| Exercise task |
List each line of the data that holds the word "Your".

........

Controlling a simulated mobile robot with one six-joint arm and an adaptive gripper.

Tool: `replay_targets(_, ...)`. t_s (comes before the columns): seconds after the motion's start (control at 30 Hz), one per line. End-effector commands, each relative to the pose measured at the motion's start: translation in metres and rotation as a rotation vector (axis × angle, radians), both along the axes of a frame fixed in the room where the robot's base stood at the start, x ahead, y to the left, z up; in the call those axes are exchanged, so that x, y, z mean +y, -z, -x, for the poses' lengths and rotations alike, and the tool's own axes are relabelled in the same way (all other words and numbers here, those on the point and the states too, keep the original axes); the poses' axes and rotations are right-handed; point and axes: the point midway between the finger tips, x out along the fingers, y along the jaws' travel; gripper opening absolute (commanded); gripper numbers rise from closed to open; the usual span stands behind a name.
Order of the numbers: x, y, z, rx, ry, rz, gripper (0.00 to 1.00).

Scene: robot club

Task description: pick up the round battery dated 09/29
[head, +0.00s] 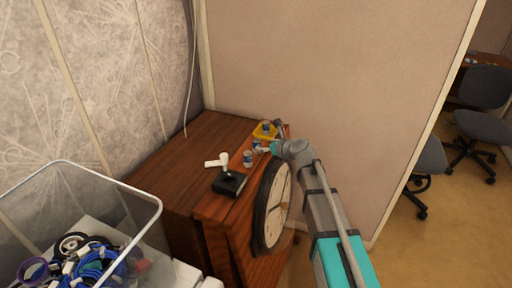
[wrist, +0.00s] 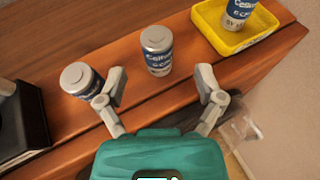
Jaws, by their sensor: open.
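Three round batteries with silver tops and blue-and-white labels show in the wrist view. One battery (wrist: 157,50) stands upright ahead of my gripper (wrist: 161,82), in line with the gap between its fingers. A second battery (wrist: 82,80) is at the left, close beside the left finger. A third battery (wrist: 239,12) is in a yellow tray (wrist: 232,45) at the upper right, cut by the frame edge. My gripper is open and empty. I cannot read a full date on any battery. In the head view, my gripper (head: 272,148) is over the cabinet's right side, near the batteries.
A black box (head: 229,183) and a white object (head: 217,160) are on the brown cabinet (head: 180,165), left of the batteries. A round clock (head: 272,207) is at the cabinet's front. A clear bin (head: 140,225) of cables and parts is at lower left. The cabinet's back left is clear.

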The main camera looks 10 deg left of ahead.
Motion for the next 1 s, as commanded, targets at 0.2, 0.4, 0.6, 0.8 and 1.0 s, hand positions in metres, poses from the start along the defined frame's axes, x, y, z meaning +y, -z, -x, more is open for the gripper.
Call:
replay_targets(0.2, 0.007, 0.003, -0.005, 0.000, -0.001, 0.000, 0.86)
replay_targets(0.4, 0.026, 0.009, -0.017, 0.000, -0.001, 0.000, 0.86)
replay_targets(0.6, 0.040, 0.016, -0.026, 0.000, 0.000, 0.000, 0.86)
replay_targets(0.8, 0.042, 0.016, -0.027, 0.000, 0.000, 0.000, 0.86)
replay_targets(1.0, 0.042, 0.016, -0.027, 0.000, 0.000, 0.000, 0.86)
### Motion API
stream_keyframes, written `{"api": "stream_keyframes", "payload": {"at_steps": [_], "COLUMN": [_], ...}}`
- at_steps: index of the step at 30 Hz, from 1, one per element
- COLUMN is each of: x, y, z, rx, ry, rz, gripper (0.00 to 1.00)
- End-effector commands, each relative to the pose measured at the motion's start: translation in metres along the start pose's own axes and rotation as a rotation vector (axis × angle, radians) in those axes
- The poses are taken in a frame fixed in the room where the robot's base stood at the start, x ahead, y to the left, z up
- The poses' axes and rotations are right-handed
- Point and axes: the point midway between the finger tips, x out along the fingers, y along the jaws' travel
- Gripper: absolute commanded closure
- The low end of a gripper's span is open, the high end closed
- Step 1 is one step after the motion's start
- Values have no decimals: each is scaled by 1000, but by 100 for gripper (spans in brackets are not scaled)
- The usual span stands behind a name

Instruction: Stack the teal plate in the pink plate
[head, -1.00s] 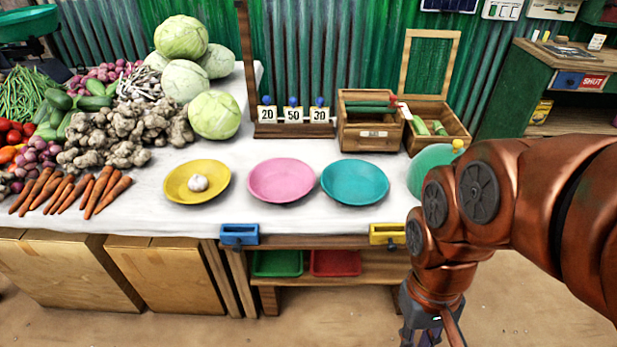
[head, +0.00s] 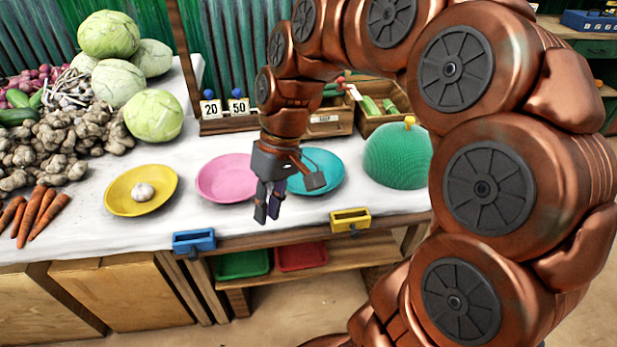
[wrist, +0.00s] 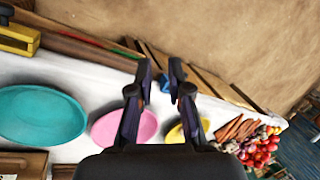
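The teal plate (head: 322,180) lies on the white-covered counter, partly hidden behind my gripper in the head view. It shows empty in the wrist view (wrist: 40,115). The pink plate (head: 222,180) lies to its left, empty and separate from it; in the wrist view its pink surface (wrist: 144,128) shows partly behind a finger. My gripper (head: 267,214) hangs in front of the two plates, near the counter's front edge, fingers pointing down. In the wrist view my gripper (wrist: 154,80) has its fingertips apart with nothing between them.
A yellow plate (head: 160,199) holding a garlic bulb (head: 143,191) is left of the pink plate. A green dome (head: 396,157) stands to the right of the teal plate. Blue (head: 194,240) and yellow (head: 350,219) holders are on the front edge. Wooden crates (head: 383,110) stand behind.

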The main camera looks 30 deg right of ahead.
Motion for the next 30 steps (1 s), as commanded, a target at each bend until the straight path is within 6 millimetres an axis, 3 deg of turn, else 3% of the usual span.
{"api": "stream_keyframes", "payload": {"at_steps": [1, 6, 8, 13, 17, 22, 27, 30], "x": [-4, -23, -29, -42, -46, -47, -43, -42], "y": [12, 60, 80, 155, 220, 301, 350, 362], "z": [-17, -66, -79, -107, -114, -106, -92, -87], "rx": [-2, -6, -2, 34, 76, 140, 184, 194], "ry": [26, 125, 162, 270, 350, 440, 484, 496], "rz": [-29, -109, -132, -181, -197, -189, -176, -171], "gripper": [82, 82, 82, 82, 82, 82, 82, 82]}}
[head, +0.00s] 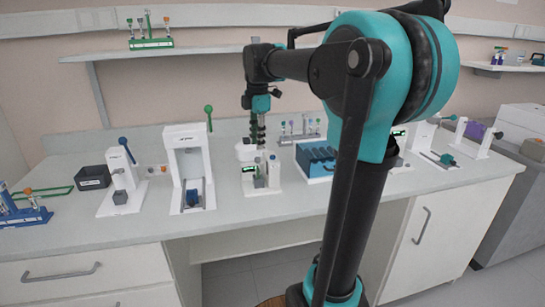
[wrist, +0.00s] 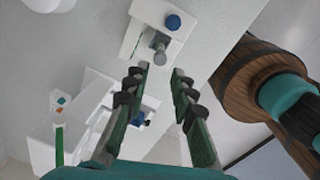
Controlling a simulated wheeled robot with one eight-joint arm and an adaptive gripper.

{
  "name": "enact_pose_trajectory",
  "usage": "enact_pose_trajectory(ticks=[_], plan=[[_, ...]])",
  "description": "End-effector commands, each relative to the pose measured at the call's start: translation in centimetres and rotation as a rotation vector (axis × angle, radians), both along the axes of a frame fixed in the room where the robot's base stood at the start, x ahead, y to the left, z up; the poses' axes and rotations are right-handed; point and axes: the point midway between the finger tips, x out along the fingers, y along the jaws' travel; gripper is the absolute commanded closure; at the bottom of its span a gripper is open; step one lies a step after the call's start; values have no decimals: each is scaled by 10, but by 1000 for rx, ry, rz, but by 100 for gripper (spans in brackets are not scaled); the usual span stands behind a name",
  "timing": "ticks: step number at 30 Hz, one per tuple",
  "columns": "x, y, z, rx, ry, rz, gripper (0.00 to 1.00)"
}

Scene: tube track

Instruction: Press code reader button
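A small white device (head: 271,187), which looks like the code reader, stands near the front of the bench in the head view. In the wrist view the white device (wrist: 134,36) carries a round blue button (wrist: 173,22) and a grey upright cylinder (wrist: 159,44). My gripper (head: 257,143) hangs pointing down above and slightly behind the device in the head view. In the wrist view my gripper (wrist: 162,68) has its two fingers apart with nothing between them. The fingertips point toward the device and do not visibly touch it.
To the left stands a white frame with a green-knobbed lever (head: 209,120). A white round-topped thing (head: 245,150) is close to my gripper. Clear bench lies along the front edge.

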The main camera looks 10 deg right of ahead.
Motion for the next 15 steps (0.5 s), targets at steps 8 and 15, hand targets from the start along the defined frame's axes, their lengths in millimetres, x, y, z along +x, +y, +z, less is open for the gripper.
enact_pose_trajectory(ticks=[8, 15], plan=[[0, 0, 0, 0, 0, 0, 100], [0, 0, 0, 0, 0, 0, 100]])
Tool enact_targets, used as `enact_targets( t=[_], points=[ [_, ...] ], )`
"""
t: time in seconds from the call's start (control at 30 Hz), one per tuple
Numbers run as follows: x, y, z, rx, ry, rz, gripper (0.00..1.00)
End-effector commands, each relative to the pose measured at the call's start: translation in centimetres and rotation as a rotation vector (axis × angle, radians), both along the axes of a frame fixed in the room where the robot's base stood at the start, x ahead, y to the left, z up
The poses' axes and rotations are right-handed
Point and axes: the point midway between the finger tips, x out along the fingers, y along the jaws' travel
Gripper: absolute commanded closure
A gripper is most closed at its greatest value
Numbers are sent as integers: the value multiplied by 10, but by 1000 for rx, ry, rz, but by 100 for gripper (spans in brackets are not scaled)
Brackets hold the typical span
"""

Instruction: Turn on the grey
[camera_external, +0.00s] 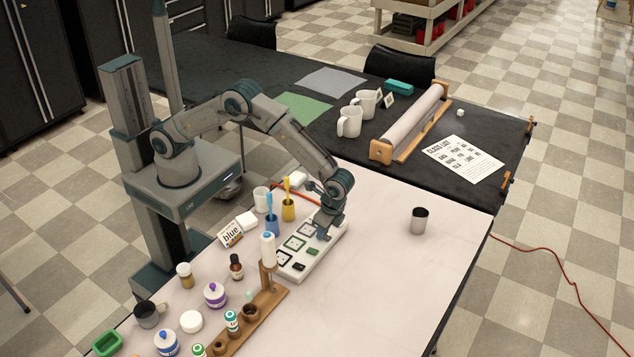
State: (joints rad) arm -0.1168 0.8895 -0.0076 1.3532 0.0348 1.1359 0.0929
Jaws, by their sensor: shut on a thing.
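A white board (323,258) lies on the pale table, with a row of dark- and green-edged square panels and a few small switch-like blocks beside them. A green block (312,252) and a black block (298,267) show on it; I cannot clearly pick out a grey one. My gripper (323,235) points down at the far end of the board, low over its surface. It is shut on a small thing there, which the fingers and wrist mostly hide.
A wooden rack (262,306) with a white bottle (268,250) stands near. The table's right side is mostly clear.

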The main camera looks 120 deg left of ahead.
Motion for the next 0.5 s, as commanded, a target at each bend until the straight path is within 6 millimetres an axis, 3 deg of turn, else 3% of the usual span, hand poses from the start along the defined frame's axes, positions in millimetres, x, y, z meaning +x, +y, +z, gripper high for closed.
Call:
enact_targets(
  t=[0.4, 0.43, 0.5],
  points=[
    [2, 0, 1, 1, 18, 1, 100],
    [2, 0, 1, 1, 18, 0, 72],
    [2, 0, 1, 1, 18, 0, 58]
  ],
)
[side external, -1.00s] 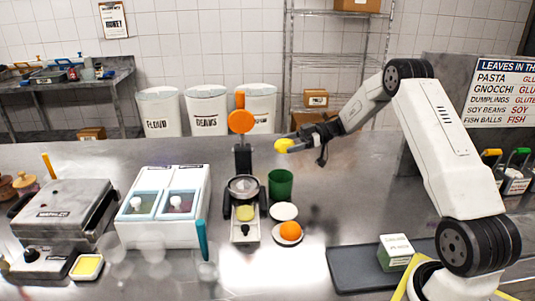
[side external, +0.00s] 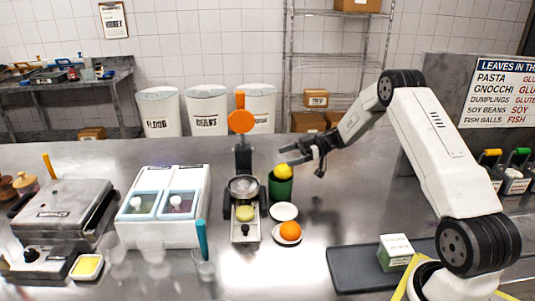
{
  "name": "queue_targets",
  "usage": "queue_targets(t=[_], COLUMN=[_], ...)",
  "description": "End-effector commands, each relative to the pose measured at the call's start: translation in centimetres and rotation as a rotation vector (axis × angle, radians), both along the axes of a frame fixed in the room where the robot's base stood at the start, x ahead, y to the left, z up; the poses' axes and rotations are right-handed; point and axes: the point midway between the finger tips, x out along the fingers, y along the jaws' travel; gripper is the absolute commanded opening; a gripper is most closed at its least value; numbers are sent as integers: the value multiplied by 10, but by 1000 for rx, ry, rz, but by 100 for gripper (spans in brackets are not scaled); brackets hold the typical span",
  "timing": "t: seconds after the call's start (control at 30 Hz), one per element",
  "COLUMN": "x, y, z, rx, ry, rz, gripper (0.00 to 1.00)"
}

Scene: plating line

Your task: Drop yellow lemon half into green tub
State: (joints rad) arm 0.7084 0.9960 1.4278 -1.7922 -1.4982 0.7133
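The yellow lemon half (side external: 283,171) shows at the mouth of the green tub (side external: 281,188), over its rim. I cannot tell whether it rests on the rim or is falling in. My gripper (side external: 284,154) is just above and behind the lemon half, with its fingers apart and nothing between them. The green tub stands upright on the steel counter, right of the juicer. The inside of the tub is hidden.
A juicer (side external: 244,210) with an orange-topped lever (side external: 241,121) stands left of the tub. A white dish (side external: 284,212) and an orange (side external: 290,231) on a plate sit in front. A green and white box (side external: 396,252) stands on a dark mat (side external: 350,272). Counter right of the tub is clear.

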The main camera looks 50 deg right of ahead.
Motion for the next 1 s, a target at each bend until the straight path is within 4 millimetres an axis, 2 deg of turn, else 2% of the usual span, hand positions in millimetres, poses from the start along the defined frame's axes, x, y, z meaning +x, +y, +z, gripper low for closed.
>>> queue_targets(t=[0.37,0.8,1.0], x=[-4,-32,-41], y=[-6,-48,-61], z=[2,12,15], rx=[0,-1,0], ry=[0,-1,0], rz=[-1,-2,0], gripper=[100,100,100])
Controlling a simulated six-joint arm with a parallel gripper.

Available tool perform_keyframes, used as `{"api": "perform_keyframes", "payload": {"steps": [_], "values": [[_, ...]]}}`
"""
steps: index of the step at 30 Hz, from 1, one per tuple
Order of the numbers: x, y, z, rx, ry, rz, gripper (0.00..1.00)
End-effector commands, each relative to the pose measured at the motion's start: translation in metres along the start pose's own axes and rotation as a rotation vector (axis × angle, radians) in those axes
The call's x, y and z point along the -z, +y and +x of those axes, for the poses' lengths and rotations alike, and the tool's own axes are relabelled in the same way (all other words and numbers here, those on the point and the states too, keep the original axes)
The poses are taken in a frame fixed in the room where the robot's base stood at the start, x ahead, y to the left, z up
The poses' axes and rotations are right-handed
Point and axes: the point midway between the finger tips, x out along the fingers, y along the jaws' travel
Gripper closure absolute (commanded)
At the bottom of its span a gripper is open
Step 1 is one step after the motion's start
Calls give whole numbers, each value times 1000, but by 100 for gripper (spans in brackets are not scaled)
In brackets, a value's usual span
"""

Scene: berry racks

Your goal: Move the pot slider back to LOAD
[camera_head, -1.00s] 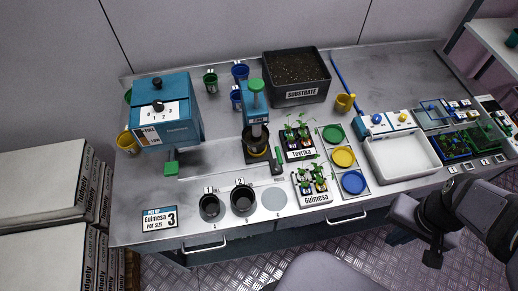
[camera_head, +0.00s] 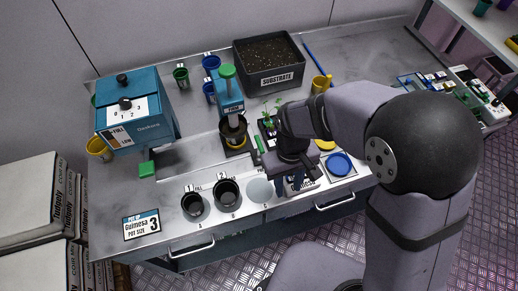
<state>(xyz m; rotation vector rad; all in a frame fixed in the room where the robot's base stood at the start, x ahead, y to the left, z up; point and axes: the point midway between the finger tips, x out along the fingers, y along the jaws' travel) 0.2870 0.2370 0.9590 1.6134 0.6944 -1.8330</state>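A dark pot (camera_head: 234,132) with a yellowish base stands under the blue press (camera_head: 229,98) with the green knob, on a metal track (camera_head: 190,158). A small dark handle (camera_head: 256,158) shows at the track's right end, close to my gripper. The LOAD marking is too small to read.
Two black pots (camera_head: 227,192) stand at the front beside a grey disc (camera_head: 259,190). A substrate bin (camera_head: 270,62) stands behind.

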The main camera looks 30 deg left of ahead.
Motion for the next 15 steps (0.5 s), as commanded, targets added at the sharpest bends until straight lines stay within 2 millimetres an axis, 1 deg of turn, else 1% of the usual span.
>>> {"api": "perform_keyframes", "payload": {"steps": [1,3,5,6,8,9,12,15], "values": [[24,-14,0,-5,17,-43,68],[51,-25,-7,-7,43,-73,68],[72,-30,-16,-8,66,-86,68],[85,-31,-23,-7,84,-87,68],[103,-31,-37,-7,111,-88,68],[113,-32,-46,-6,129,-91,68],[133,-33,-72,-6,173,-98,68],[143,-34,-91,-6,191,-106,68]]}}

........

| Exercise answer |
Your task: Drop yellow lemon half into green tub
Your goal: Move the pot slider back to LOAD

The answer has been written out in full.